Some 50 years after 11 Olympic athletes from Israel were killed in what became known as the Munich massacre, the German government has reached a deal with their families. Israeli President Isaac Herzog and German President Frank-Walter Steinmeier announced the agreement Wednesday, days ahead of a commemoration of the Sept. 5, 1972, attack that families had threatened to boycott, the Wall Street Journal reports. According to reports in the German media, the agreement includes $28 million in compensation for the families, some of which has already been paid.
During the Munich Olympics, members of the Palestinian terrorist group Black September broke into the Olympic Village, killing two Israeli athletes and taking nine others hostage. All the hostages were killed, along with a West German police officer and five of the eight terrorists, during a botched rescue attempt. A spokesman for German Chancellor Olaf Schol said the agreement includes the "reappraisal of the events by a commission of German and Israeli historians" and "the release of files in accordance with the law," the AP reports.

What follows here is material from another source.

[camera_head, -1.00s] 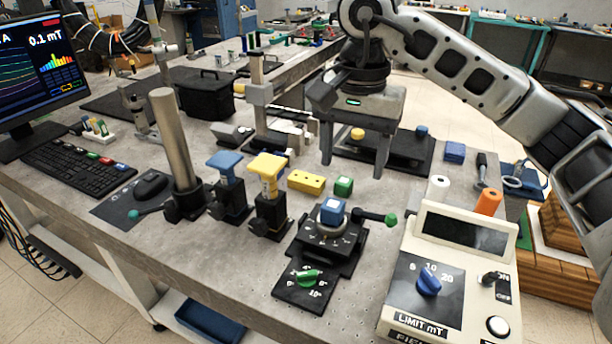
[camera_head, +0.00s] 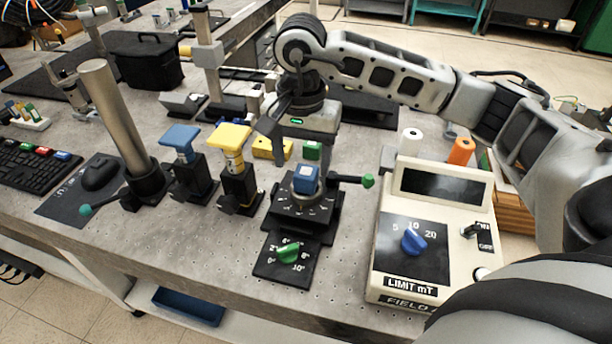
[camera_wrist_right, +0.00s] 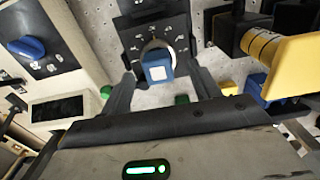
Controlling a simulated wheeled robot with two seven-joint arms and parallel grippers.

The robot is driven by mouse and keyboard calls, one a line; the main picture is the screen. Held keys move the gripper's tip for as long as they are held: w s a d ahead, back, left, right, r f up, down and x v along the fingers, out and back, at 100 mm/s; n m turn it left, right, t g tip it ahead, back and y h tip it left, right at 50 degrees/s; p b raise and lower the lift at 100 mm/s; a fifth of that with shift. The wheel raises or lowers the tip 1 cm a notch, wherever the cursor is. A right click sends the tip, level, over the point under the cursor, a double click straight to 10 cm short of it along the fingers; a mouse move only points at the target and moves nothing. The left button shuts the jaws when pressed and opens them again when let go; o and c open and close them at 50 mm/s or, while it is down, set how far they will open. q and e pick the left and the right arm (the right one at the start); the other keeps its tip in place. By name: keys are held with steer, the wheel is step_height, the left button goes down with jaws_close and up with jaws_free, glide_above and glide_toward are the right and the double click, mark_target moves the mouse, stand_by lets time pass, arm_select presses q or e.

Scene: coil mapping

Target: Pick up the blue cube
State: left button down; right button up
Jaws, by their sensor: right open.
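The blue cube (camera_head: 306,178) has a pale square on its face and sits on top of a black rotary stage (camera_head: 318,219) with a degree scale. It also shows in the right wrist view (camera_wrist_right: 157,68), near the middle. My right gripper (camera_head: 303,158) is open and empty, just behind and above the cube in the head view. In the right wrist view its two fingers (camera_wrist_right: 162,75) stand on either side of the cube, with gaps. Contact is not visible. My left gripper is not in view.
A green block (camera_head: 312,150) and a yellow block (camera_head: 270,148) lie close behind the stage. Yellow (camera_head: 231,138) and blue (camera_head: 180,140) topped posts stand left. A green-tipped handle (camera_head: 368,181) sticks out right, near the cream control box (camera_head: 435,278).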

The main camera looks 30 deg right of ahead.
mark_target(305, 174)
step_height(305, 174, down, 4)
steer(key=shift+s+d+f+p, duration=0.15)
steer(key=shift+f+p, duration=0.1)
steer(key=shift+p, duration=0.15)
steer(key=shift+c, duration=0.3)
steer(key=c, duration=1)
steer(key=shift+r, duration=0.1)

"With this agreement, the German state acknowledges its responsibility and recognizes the terrible suffering of the murdered and their relatives, which we will commemorate next week," Herzog and Steinmeier said in a joint statement. Deutsche Welle lists some of the failures that led to calls for compensation and a fresh investigation of the attack.
- West German authorities, seeking to present a friendly image, kept the police presence at the Games to a minimum. When the terrorists attacked, only two of the 34 officers on duty at the Olympic Village were armed, though German security services had received multiple warnings about a possible Palestinian attack.
- The West German government rejected Israel's offer to send elite forces to launch a rescue operation. Only two people from Israel's security services were allowed into the country, including then-Mossad chief Tzvi Zamir, and they were only allowed to observe the operation.
- The attack was considered a "civil matter" under West German law, meaning the military was not allowed to get involved and it was handled by Bavarian police, who had little relevant training. The police sharpshooters who were supposed to neutralize the terrorists at an airport had no specialist sniper traning and were not in radio contact with each other—and there were only five of them assigned to take down eight militants.